Sementara logika, adalah disiplin berpikir runut,
sistematik, melalui silogisme, memiliki definisi yang jelas, dan paling penting
adalah bisa dieksperimentasi. Sedangkan materialisme adalah faham yang berpijak
pada bukti-bukti kebendaan. Dan terakhir, dialektika adalah gerak, perubahan,
dan dinamika. Satu hal pasti, keseluruhan prosedur berpikir seperti itu sajalah
yang sanggup menafsirkan berbagai fenomena dengan ilmiah, scientis (ilmu
bukti), dan menjadi solusi.
Menariknya, penjelajahan dan bantal argumentsi Madilog
begitu panjang dan detil. Setiap bagian, masing-masing materialisme,
dialektika, dan logika, mendapat eksplorasi tuntas.
Termasuk akar-akar kemunculan prosedurnya —yang secara
jujur diakui oleh Tan Malaka ia pinjam dari Barat. Telaah tuntas ini, termasuk
membuka pelbaga i kelemahan dan keterbatasan dalam menerapkan Madilog.
Contohnya, dalam hal logika dan ilmu bukti (sains), yang menurut Tan Malaka
terbatas secara internal dan eksternal. Keterbatasan internal adalah soal
konteks ruang dan waktu, serta peralatan untuk dipakai sebagai pengujian dan
pembuktian. Sementara keterbatasan eksternal adalah konteks sosial politik yang
tengah berlangsung. Olehnya, wajar jika kemudian Tan Malaka tak ingin
menjadikan karyanya ini sebagai dogma.
Catatan akhir, buku ini sangat layak untuk kembali
dikonsumsi dan disebarluaskan kepada publik —bahkan dan terutama untuk hari
ini.
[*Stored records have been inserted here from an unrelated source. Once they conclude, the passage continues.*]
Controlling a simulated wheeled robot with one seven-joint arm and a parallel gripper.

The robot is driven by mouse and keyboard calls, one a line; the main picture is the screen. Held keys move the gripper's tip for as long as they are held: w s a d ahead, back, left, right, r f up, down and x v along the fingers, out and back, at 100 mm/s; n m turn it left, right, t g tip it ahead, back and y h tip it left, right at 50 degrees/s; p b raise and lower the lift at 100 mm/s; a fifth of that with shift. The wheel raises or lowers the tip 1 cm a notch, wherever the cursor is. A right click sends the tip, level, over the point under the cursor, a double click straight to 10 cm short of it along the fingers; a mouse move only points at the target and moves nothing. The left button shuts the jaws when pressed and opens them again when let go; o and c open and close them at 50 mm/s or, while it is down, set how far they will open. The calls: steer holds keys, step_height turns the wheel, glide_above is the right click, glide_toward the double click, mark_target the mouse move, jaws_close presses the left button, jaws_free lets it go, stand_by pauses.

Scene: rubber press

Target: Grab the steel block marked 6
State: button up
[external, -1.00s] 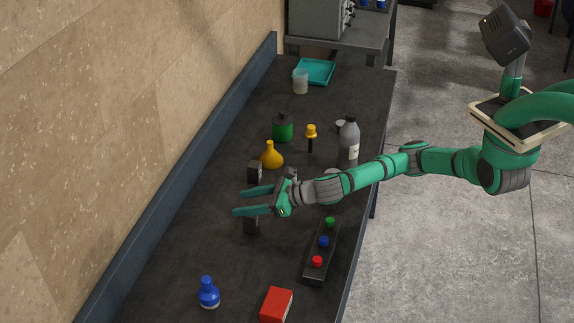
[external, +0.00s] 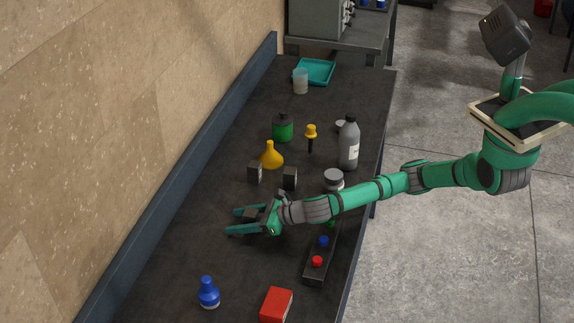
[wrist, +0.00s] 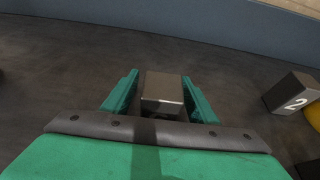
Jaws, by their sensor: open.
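My gripper (external: 231,222) is low over the dark bench, fingers apart and pointing left. In the wrist view a steel block (wrist: 162,92) stands between the open fingers (wrist: 160,97), with a narrow gap visible on each side. No number shows on its visible faces, so I cannot tell if it is the one marked 6. In the external view it is mostly hidden by the gripper. A block marked 2 (wrist: 294,94) stands to the right in the wrist view; it appears beside the yellow flask in the external view (external: 254,172). Another block (external: 290,178) stands right of it, its mark unreadable.
A yellow flask (external: 271,156) and a grey-lidded jar (external: 334,180) stand behind my gripper. A blue flask (external: 208,294) and red box (external: 276,305) are in front. The bench left of the fingers is clear.

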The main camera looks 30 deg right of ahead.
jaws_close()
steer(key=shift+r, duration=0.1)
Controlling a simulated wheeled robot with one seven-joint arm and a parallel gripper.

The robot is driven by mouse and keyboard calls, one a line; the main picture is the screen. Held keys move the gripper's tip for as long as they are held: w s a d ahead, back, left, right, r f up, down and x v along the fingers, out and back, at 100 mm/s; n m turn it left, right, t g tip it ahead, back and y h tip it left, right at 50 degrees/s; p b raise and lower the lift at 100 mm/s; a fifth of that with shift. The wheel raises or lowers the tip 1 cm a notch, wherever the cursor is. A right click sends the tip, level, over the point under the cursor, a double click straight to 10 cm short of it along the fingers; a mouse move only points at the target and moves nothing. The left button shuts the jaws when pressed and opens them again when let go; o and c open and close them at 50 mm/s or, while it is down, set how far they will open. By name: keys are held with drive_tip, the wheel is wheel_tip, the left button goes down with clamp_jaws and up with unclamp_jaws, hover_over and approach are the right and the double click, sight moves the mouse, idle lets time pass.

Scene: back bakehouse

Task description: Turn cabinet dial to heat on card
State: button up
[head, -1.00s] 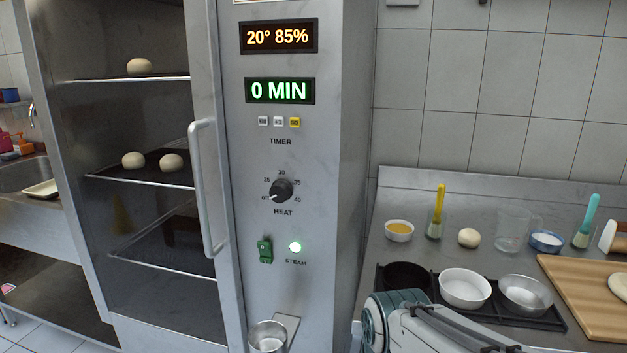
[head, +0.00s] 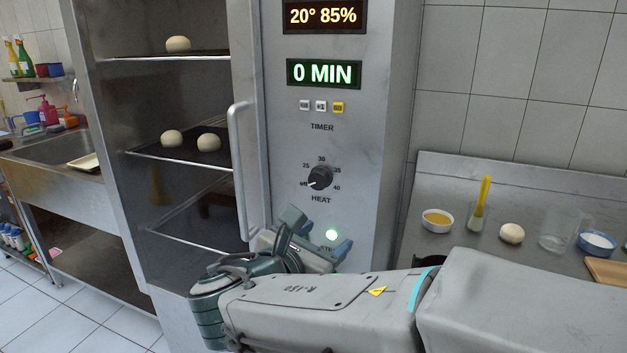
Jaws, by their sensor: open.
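The cabinet's heat dial (head: 319,178) is a black round knob on the steel panel, with marks from off at lower left through 25, 30 and 35 to 40. Its pointer is at the lower left, near off. My gripper (head: 318,233) is open and empty, below the dial and apart from it, with blue-grey fingertips in front of the steam area. It hides the steam switch and part of the steam label. No card with a heat is in view.
Dough balls (head: 172,138) sit on the cabinet shelves. A steel counter (head: 440,185) with bowls and a brush jar is at the right. A sink (head: 50,150) is far left.

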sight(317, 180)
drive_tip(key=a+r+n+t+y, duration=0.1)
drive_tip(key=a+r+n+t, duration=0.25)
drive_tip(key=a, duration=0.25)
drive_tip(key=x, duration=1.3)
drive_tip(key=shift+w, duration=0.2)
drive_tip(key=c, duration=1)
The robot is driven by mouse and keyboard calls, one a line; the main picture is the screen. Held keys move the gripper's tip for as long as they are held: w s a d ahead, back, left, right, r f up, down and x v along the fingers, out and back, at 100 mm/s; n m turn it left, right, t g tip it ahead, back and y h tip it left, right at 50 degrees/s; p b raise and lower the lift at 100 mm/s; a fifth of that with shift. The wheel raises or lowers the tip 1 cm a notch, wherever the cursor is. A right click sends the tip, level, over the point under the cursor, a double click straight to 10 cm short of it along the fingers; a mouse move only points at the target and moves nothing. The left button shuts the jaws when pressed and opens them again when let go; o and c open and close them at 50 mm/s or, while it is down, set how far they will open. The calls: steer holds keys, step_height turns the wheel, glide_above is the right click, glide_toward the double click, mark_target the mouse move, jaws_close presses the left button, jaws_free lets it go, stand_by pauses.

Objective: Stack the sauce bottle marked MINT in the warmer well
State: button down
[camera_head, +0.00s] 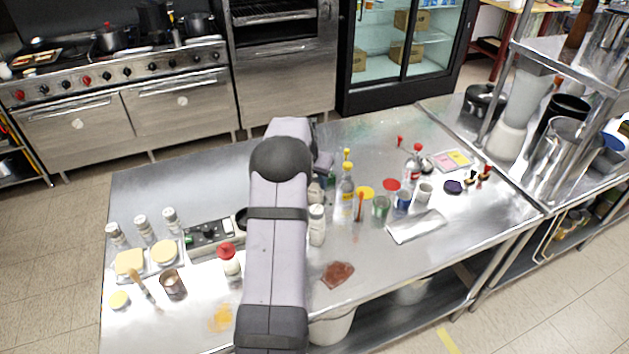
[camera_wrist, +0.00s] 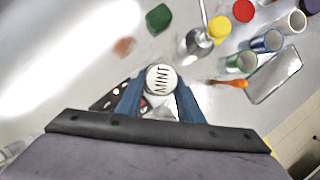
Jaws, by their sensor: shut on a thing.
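In the wrist view my gripper (camera_wrist: 158,92) has its two blue fingers shut around a sauce bottle with a round white lid marked MINT (camera_wrist: 161,77). The lid faces the camera; the bottle's body is mostly hidden beneath it. In the head view my arm hides the fingertips, and I cannot tell for certain which bottle there is the held one. A low steel unit with a dark control panel (camera_head: 205,236), apparently the warmer, sits left of my arm. My arm covers its right part, so its well is mostly hidden.
A red-capped bottle (camera_head: 229,262) stands in front of the unit. The counter's back left is clear.

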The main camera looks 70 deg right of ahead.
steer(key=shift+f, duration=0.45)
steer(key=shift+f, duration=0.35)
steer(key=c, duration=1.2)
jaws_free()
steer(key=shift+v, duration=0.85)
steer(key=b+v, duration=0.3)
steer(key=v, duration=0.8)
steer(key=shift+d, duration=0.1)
Betapa kita menyaksikan, di tengah kemajuan ilmu dan teknologi, ternyata
hukum berpikir bangsa ini belum bergerak jauh. Kita melihat dan menggunakan
kemajuan teknik hanya sebatas kulit. Sementara mindset tetap
berbauh takhayul. Entah dalam ranah budaya, ekonomi, dan bahkan politik.